A THREDD is an associated thread of learning for intelligent decisioning and discovery. Synchronizing decision making across multiple interdisciplinary THREDDs can therefore be described as a mechanism for developing an unsupervised learning based, artificially intelligent entity.
The letters in THREDD stand for the actions Train, Harmonize, Respond, Empathize, Discover, and Delineate. Each action is guided by one of 6 foundational principles representing the goals of that action.
Each principle contributes to the continuous optimization of the decision-making engine.
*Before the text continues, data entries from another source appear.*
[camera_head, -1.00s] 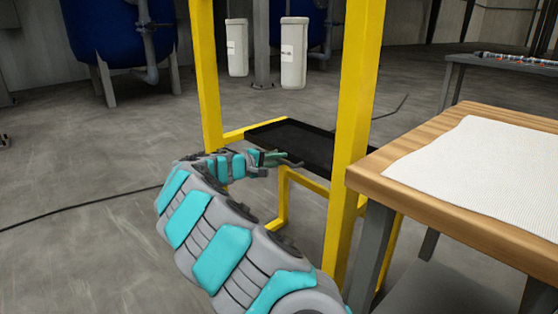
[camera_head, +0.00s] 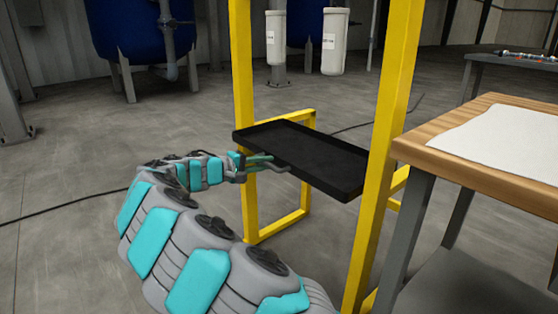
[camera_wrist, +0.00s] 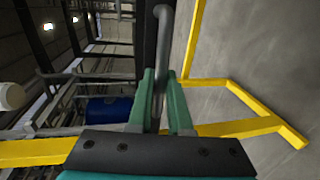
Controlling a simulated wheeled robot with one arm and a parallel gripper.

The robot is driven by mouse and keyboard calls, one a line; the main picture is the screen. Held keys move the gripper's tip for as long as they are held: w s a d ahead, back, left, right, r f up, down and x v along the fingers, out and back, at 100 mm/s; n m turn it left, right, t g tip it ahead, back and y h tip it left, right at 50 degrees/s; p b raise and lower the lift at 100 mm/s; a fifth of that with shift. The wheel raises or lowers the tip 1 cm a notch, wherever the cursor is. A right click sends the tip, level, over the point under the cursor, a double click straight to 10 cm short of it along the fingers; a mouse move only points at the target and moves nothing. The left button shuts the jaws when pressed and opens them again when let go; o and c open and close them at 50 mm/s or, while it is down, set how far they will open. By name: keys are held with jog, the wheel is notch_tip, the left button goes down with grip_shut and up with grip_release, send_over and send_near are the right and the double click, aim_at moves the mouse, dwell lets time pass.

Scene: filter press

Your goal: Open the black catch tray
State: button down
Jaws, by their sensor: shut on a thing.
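The black catch tray (camera_head: 312,160) is flat and level in a yellow frame. It sticks out between the two front posts, with its left corner in front of the left post. A grey bar handle (camera_head: 284,168) runs along its near edge. My gripper (camera_head: 262,160) is at this handle, its green fingers closed around the bar. In the wrist view the handle (camera_wrist: 162,30) runs between the two green fingers (camera_wrist: 161,90). The tray body is not clearly visible in the wrist view. The tray looks empty.
Yellow posts (camera_head: 388,130) stand on both sides of the tray. A wooden-topped table (camera_head: 480,165) with a white cloth (camera_head: 500,135) is close on the right. White canisters (camera_head: 333,45) hang above. The floor at left is open, crossed by a black cable (camera_head: 60,208).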

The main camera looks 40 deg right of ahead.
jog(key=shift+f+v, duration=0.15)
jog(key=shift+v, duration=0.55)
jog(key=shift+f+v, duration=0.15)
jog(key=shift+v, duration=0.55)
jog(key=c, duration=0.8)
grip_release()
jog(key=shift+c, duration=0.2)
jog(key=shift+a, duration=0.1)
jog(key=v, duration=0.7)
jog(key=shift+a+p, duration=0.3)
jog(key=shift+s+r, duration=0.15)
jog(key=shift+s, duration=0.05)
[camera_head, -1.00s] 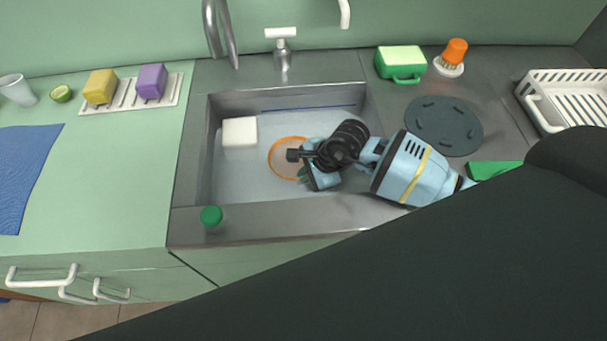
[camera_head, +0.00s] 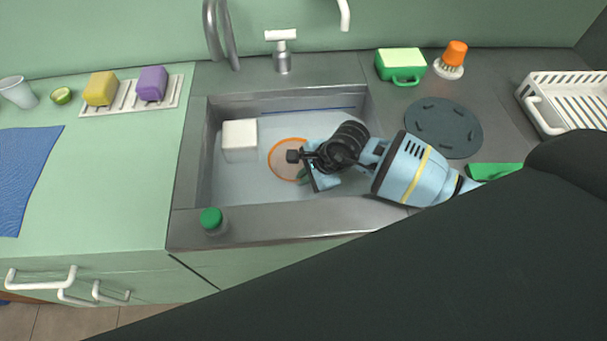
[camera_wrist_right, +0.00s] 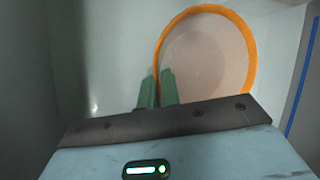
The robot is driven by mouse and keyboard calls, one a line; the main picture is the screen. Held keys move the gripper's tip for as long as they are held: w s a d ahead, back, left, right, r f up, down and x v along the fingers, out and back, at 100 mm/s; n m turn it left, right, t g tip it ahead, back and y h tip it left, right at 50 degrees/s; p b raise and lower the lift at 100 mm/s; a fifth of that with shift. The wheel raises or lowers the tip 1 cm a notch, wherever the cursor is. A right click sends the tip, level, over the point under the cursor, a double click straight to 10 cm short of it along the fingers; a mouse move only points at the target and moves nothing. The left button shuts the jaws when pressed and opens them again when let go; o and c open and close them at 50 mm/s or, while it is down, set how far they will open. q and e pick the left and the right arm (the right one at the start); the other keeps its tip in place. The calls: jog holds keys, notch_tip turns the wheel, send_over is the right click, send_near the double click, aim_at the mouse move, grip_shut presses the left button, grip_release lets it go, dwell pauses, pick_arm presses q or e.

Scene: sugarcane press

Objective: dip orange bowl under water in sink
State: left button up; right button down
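The orange bowl (camera_head: 271,163) is in the sink (camera_head: 235,187), right of its middle; mainly its orange rim shows. The inside of the bowl looks pale and greyish. In the right wrist view the bowl (camera_wrist_right: 247,60) fills the upper right. My right gripper (camera_head: 303,176) reaches into the sink from the right. Its green fingers (camera_wrist_right: 157,76) are close together on either side of the bowl's near left rim in the wrist view, and appear shut on it. The water surface is hard to make out, so I cannot tell how deep the bowl is. My left gripper is not in view.
A white block (camera_head: 240,137) stands in the sink's left part. A green-capped item (camera_head: 211,219) is at the front edge. The faucet (camera_head: 282,50) is behind. A green soap holder (camera_head: 400,66), brush (camera_head: 454,58), dark round mat (camera_head: 443,127) and white rack (camera_head: 565,100) lie right.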

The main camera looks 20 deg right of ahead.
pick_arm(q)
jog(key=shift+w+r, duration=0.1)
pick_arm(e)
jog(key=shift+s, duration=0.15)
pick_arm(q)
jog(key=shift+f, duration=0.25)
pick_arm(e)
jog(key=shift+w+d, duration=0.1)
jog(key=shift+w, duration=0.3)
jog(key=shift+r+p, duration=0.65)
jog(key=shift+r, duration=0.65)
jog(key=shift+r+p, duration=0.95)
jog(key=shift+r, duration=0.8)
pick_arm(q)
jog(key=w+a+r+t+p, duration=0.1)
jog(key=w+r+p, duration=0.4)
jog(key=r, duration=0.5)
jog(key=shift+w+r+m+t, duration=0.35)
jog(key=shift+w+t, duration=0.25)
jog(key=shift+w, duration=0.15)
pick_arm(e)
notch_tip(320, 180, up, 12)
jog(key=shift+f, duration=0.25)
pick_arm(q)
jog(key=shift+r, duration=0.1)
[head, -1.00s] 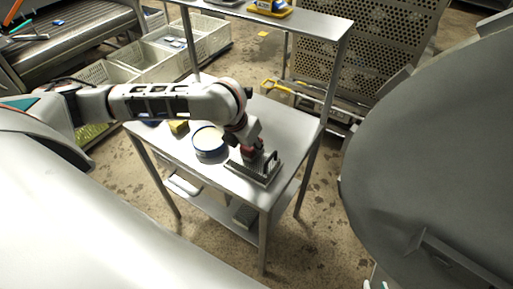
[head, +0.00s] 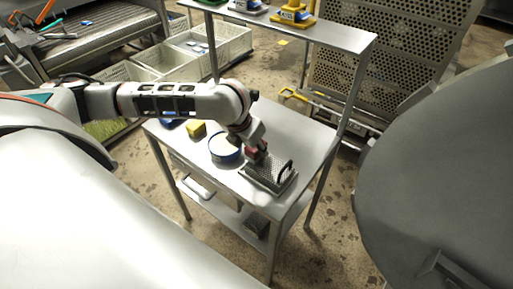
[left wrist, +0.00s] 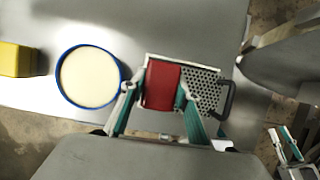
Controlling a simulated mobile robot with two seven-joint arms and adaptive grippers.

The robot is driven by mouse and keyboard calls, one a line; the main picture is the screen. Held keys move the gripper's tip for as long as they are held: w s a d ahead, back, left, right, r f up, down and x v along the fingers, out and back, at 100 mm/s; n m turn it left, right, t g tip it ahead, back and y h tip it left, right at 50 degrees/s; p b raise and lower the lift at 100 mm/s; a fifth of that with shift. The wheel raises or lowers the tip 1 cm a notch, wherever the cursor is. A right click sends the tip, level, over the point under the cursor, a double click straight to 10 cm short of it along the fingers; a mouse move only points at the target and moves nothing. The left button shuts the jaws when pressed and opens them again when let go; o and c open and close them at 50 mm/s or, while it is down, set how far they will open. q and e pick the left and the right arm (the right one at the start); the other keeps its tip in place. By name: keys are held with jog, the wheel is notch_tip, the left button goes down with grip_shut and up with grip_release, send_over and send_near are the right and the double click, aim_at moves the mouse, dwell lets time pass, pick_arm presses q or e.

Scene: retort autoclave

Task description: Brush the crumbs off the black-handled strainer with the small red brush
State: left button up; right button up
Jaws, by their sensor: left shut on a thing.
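The strainer (head: 262,179) is a rectangular perforated metal tray lying on the steel table, with a black loop handle (head: 286,169) at its right end. It also shows in the left wrist view (left wrist: 206,92). My left gripper (left wrist: 157,88) is shut on the small red brush (left wrist: 161,84), one finger on each side. In the head view the red brush (head: 254,152) is over the strainer's far-left part. The brush hides that part, and I cannot tell if it touches. Crumbs are too small to make out. Part of my right gripper (left wrist: 287,146) shows at the lower right of the left wrist view.
A blue-rimmed round tub (head: 223,149) stands just left of the strainer, and a yellow block (head: 196,129) beyond it. A shelf (head: 350,38) on posts rises at the table's back. A large grey rounded door (head: 440,150) fills the right side.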

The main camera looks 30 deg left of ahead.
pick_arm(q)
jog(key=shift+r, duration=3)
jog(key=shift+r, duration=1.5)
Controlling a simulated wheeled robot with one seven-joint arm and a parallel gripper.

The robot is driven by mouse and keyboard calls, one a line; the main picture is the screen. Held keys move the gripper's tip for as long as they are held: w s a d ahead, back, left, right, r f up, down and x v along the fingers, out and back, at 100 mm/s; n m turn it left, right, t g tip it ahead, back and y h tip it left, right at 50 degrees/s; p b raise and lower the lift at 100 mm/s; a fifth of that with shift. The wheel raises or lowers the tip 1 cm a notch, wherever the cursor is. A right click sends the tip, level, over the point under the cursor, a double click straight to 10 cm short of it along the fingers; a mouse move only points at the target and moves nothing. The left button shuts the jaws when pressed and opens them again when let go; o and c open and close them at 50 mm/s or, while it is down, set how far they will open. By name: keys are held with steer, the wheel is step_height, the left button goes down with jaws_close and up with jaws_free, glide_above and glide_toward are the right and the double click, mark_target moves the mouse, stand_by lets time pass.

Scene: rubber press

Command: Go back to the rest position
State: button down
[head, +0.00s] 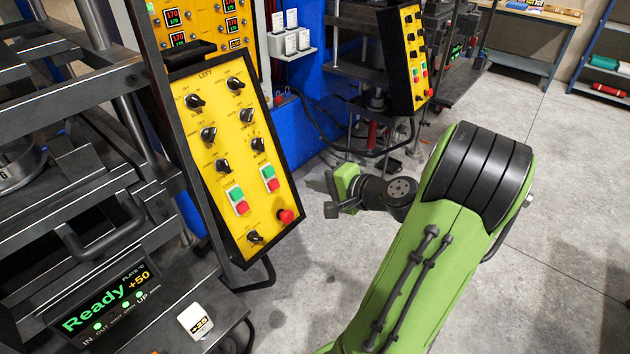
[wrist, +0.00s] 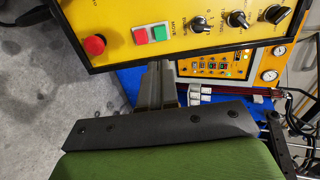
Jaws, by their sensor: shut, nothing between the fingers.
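My gripper (head: 322,188) is shut and empty in the head view. It is held out over the floor, to the right of the yellow control panel marked LEFT (head: 222,155). In the wrist view my gripper (wrist: 158,85) shows as a pair of grey fingers together, pointing up toward the lower edge of the yellow panel (wrist: 128,32). I cannot tell from these views how wide the gap to the panel is. The red emergency button (head: 286,216) sits at the panel's lower right.
The left press (head: 70,200) carries a display (head: 105,303) reading Ready and +50. A small white timer (head: 196,321) lies on its ledge. A second yellow panel (head: 405,55) stands behind. Shelving (head: 605,60) is at the far right. The grey floor (head: 570,200) on the right is clear.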

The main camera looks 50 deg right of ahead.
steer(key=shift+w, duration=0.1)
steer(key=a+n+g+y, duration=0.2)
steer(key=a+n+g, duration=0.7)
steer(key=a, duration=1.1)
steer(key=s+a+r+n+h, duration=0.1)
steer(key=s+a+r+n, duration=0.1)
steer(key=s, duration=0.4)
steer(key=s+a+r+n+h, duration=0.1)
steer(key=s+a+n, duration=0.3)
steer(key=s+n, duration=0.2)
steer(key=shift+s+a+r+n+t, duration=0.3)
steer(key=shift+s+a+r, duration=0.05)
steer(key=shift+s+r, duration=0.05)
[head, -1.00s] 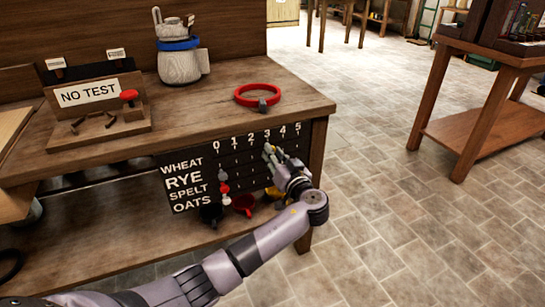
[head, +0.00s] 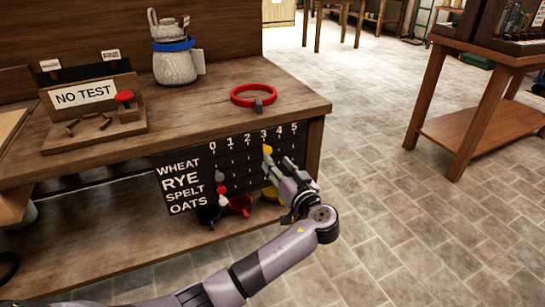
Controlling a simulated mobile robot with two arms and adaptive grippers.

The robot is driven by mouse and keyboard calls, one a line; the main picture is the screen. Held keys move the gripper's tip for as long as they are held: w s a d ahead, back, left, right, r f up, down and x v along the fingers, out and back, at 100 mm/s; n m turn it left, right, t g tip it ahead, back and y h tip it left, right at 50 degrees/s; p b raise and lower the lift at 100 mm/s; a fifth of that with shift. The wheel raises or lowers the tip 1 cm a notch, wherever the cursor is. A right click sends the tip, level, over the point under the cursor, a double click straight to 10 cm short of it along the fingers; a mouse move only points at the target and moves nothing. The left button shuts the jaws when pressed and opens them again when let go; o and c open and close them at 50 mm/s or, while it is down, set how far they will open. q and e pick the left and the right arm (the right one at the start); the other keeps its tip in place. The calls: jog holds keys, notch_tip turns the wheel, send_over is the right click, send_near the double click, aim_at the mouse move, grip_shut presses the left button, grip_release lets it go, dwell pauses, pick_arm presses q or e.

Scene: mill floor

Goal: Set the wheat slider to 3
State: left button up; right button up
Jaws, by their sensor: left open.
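The dark slider board (head: 205,163) on the front of the bench has rows WHEAT, RYE, SPELT and OATS under a scale from 0 to 5. The yellow wheat slider knob (head: 267,149) is in the top row, at about the 3 mark. My left gripper (head: 277,168) is open and empty, in front of the board just below and to the right of the yellow knob, seemingly apart from it. It hides the right part of the lower rows. My right gripper is out of view.
Red (head: 240,204) and black (head: 209,214) scoop-like items hang below the board. On the bench top (head: 215,105) are a red ring (head: 253,101), a pale jug (head: 175,66) and a NO TEST stand (head: 85,95).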

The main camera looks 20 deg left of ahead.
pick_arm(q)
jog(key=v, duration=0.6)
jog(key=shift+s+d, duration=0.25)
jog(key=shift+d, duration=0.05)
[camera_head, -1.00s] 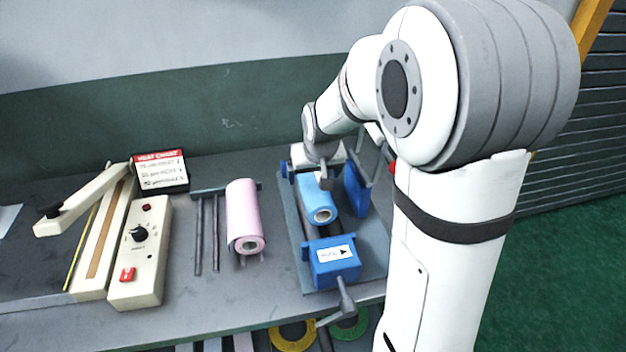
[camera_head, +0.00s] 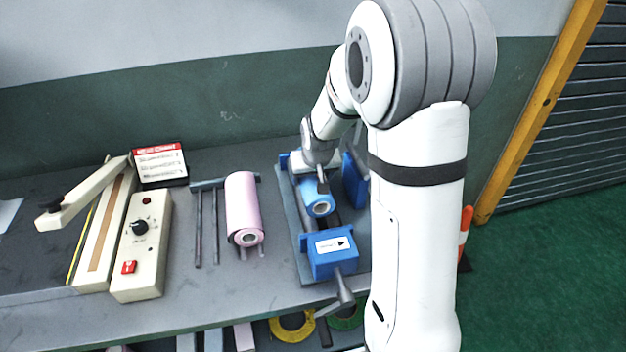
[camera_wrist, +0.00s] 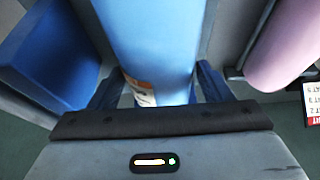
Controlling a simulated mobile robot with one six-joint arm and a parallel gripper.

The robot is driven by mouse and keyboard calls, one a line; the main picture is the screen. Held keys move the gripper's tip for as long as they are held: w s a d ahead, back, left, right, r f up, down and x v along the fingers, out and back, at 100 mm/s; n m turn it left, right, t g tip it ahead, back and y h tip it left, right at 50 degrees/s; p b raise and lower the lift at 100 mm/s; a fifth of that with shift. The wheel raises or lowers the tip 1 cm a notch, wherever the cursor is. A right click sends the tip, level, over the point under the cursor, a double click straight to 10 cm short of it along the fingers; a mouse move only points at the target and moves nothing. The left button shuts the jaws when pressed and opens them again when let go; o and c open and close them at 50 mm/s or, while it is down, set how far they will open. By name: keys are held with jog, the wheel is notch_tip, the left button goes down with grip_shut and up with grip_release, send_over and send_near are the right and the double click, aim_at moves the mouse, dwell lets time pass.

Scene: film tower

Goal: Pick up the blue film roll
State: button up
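The blue film roll (camera_head: 318,202) lies lengthwise on a grey fixture with blue blocks, its hollow core end facing me. The fingers are spread, one on each side of the roll, with a narrow gap visible on the left side. Whether the right finger touches it, I cannot tell.
A pink roll (camera_head: 243,205) lies on a rack to the left. A cream sealer (camera_head: 141,245) and a heat chart sign (camera_head: 160,165) stand further left. A blue block (camera_head: 332,253) with a crank is in front of the roll; another blue block (camera_head: 353,182) stands close on its right.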

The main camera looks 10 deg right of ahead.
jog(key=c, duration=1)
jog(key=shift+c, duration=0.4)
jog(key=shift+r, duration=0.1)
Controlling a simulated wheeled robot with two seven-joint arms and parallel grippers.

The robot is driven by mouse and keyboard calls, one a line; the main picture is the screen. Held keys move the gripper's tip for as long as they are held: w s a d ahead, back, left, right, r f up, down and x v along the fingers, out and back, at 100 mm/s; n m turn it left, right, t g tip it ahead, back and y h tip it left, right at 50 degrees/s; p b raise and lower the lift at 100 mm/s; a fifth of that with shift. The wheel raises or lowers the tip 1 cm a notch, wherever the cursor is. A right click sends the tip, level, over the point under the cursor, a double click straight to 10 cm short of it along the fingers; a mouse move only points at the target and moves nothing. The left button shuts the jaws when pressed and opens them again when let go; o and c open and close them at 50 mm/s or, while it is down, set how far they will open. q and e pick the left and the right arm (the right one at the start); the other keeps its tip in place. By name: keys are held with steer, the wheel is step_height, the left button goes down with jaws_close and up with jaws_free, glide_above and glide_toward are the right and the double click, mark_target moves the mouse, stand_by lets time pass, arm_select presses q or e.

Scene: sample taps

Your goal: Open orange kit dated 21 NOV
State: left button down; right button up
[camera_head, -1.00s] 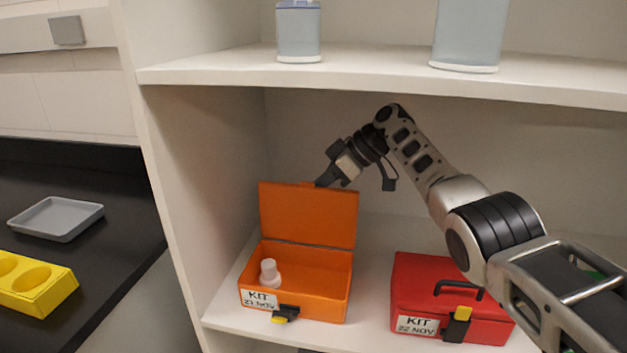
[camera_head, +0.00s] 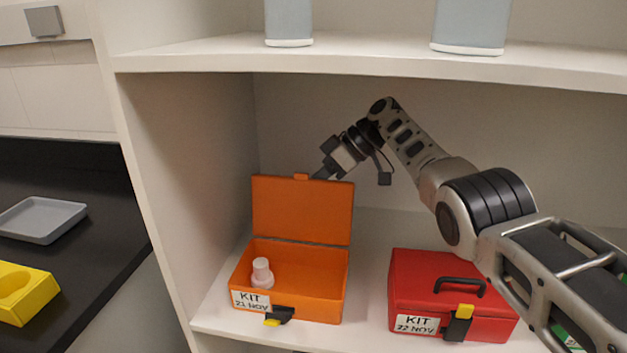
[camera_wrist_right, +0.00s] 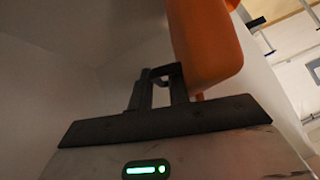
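The orange kit (camera_head: 296,307), labelled KIT 21 NOV, stands on the shelf at lower left of the head view. Its lid (camera_head: 303,211) is raised and stands about upright. A small white bottle (camera_head: 262,273) is inside, and the dark and yellow latch (camera_head: 279,316) hangs at the front. My right gripper (camera_head: 318,174) is behind the lid's top edge, its tips partly hidden. In the wrist view its fingers (camera_wrist_right: 160,72) look shut with nothing between them, and the orange lid (camera_wrist_right: 205,45) is close beside them. Contact is unclear. My left gripper is not in view.
A red kit (camera_head: 410,293) labelled 22 NOV stands shut to the right, below my right arm. The upper shelf (camera_head: 370,56) passes above the arm and holds two containers. The cubby's side wall is left of the orange kit. A grey tray (camera_head: 40,219) and yellow block (camera_head: 40,293) lie far left.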

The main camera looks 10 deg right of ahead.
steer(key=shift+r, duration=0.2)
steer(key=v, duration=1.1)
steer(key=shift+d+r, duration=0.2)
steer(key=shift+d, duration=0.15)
The ability to achieve all goals must be present in order for an AI to be functionally self-sufficient.
Since the inception of software engineering teams, organizations have tried to compartmentalize aspects of application development and delivery whether it be quality assurance, dev-ops, infrastructure, architecture, performance or reliability. The list goes on and on. As organizations grow these roles become teams, these teams becomes departments, these departments require leads and managers creating ever growing complexity in implementations of today's established software development life cycles. Furthermore, these distinct teams often solve the same problems, but solution from slightly different perspectives. Eventually, process becomes the wall that separates the 'why' and the 'what' from the 'when' and the 'how', or in business terms, the product strategy and vision, from the development and delivery. The foundational premise of this organizational structure still presides in that compartmentalizing should have established a business process model with distinct roles and responsibilities for the sole purpose of doing one single thing. Creating an efficient decision engine. Much like the holy grail of AI, which some have referred to as Artificial General Intelligence, a cross-disciplinary decision engine seeks to find a thread of connectivity across clusters of feedback systems. This is the same goal as any software development methodology. Receiving feedback and productivity metrics across teams allows the business to do just that. Make an informed decision.
Recollecting Conway's Law, an adage stating that organizations which design systems will inevitably design them to mirror their communication structures. A scary thought as engineering teams grow in size and that once smart endeavor to compartmentalize roles and responsibilities becomes debilitating. However, if we build systems that mirror our own structures, then logically those same methods that we apply in AI can also improve our own human processes as well.
In order to build a strong decision engine we can look to the very algorithms used in artificial intelligence today. They are designed to mimic our own thought processes. Associated threads of machine learning models synchronized on a single goal. In this case, that goal is the execution of the product strategy. Hence, the building of cohesive cross-functional teams that discover, learn, train and evolve as development progresses is a necessity for highly efficient product development.